Dieser und alle anderen Kriege in der heutigen Welt schockieren, weil wir sie sehen und spüren, ohne dabei zu sein. Sie schockieren durch die Technologie, weil wir so in Echtzeit vom Leid der Kinder und so vieler Menschen erfahren und nichts dagegen tun können. Wir können nicht loslaufen und versuchen, die Verletzten unter den Trümmern auszugraben; wir können die leblosen kleinen Körper unschuldiger Opfer nicht in Leichentücher hüllen und begraben. Wir können nicht mit Nahrung und Wasser helfen, wir können nicht die Wunden an Körper und Seele heilen, wir können nicht ein Lächeln, ein Spielzeug oder eine Süßigkeit schenken, wir können uns nicht neben ein Kind setzen und ihm ein Märchen vorlesen.
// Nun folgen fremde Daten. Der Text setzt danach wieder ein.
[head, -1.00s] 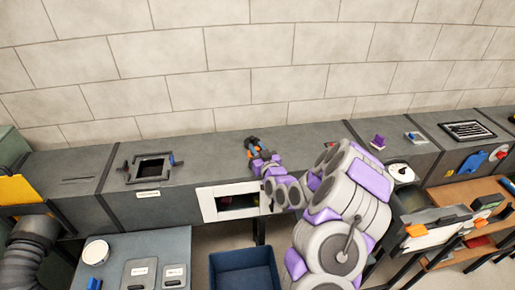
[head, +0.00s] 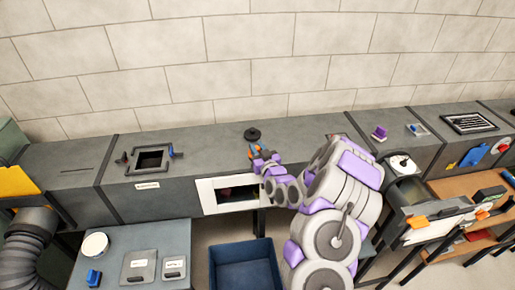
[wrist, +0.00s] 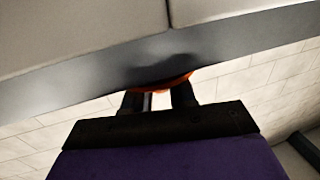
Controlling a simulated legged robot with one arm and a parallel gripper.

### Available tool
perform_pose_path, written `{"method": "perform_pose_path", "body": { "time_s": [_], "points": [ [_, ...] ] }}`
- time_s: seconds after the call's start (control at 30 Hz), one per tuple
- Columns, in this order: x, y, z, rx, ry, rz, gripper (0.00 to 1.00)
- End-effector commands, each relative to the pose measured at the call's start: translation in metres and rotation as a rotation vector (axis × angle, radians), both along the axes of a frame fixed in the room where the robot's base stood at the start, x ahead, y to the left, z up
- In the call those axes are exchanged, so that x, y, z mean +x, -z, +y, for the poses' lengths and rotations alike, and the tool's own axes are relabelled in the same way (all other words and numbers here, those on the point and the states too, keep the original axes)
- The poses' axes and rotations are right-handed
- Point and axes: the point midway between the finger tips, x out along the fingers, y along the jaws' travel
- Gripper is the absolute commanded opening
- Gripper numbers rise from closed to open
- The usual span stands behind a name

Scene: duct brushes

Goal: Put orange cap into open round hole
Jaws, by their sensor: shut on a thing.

Es ist diese Hilflosigkeit, die erschüttert und zermürbt! Die Geschichte hat uns Nachrichten, Daten und Zahlen von Massakern, Ausrottung und Völkermorden überliefert: Welchen anderen Namen wir diesen Brutalitäten auch immer geben, er wird niemals die Tragödie des Bösen begründen und rechtfertigen. Aber diese Zahlen und Grausamkeiten konnten nicht verhindert werden, denn sie wurden erst nach ihrer Ausführung bekannt. Jetzt sehen, hören und erfahren wir das Böse in Echtzeit, und doch können wir die Waffen nicht aufhalten, die Herzen nicht ändern!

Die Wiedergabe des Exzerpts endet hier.